- Directive: Go through the entries below and copy each line containing the word "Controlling".

- Given entries:
□ □ □ □ □ □ □

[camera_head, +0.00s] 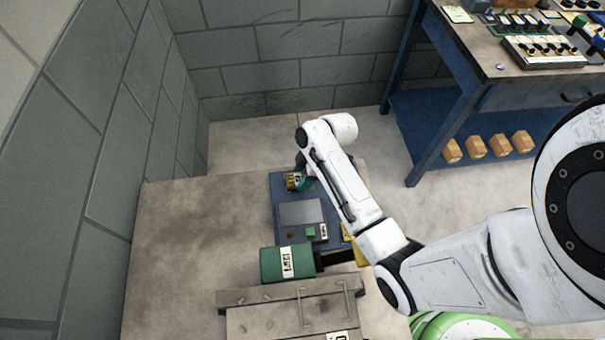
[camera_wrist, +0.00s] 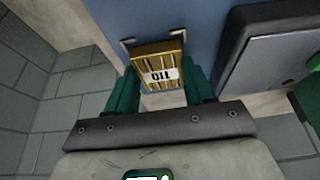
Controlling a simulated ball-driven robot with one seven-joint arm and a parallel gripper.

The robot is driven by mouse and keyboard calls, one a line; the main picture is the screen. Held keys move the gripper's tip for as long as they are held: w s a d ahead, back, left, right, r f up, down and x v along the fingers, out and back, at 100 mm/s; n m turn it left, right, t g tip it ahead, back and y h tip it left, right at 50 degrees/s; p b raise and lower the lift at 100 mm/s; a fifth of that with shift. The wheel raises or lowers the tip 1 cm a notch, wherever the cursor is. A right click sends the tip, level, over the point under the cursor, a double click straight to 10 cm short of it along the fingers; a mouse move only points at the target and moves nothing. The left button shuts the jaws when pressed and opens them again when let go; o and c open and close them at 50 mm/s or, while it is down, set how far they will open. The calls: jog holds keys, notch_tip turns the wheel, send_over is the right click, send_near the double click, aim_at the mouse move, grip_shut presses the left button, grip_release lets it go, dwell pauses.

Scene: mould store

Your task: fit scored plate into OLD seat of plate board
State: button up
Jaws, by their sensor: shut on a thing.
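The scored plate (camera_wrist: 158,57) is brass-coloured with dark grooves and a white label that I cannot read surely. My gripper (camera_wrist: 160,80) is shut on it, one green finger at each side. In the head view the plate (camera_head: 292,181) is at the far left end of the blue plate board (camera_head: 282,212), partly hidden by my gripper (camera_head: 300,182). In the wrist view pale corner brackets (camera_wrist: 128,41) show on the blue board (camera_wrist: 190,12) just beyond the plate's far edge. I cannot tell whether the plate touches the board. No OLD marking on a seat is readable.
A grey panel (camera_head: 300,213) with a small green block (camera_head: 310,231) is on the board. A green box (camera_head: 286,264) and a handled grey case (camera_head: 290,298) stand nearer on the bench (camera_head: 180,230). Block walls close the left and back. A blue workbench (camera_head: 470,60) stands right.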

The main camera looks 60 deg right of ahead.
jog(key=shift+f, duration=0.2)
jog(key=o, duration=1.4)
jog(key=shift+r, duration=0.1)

□ □ □ □ □ □ □

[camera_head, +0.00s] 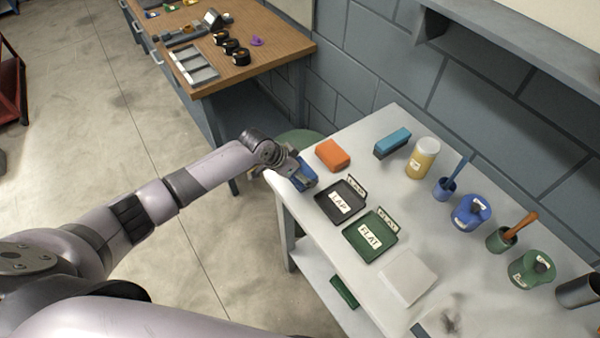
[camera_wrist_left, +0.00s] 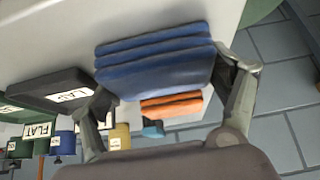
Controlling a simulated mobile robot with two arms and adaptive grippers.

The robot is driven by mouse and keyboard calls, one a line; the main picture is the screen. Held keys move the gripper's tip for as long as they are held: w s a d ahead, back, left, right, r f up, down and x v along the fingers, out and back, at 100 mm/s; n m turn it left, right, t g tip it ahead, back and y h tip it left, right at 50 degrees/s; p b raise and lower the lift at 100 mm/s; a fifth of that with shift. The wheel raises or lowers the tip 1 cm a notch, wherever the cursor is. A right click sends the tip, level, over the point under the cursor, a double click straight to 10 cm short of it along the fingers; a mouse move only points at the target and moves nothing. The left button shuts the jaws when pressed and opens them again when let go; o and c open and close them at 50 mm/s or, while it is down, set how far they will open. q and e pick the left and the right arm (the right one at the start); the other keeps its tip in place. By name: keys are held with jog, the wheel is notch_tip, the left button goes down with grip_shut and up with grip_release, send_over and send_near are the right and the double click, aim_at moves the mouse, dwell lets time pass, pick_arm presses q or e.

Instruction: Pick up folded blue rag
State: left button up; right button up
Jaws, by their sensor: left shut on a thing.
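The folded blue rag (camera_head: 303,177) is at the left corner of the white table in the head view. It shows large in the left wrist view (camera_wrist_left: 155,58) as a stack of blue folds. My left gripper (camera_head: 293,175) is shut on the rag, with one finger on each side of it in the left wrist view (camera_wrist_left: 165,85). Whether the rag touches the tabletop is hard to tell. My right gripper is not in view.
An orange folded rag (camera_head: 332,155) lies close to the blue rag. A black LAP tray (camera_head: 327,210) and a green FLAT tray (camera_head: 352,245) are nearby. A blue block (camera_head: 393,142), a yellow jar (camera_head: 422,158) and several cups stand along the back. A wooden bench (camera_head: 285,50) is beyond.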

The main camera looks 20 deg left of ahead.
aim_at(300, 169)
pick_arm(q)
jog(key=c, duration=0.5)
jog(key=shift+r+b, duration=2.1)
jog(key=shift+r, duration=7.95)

□ □ □ □ □ □ □

- The solution:
Controlling a simulated ball-driven robot with one seven-joint arm and a parallel gripper.
Controlling a simulated mobile robot with two arms and adaptive grippers.

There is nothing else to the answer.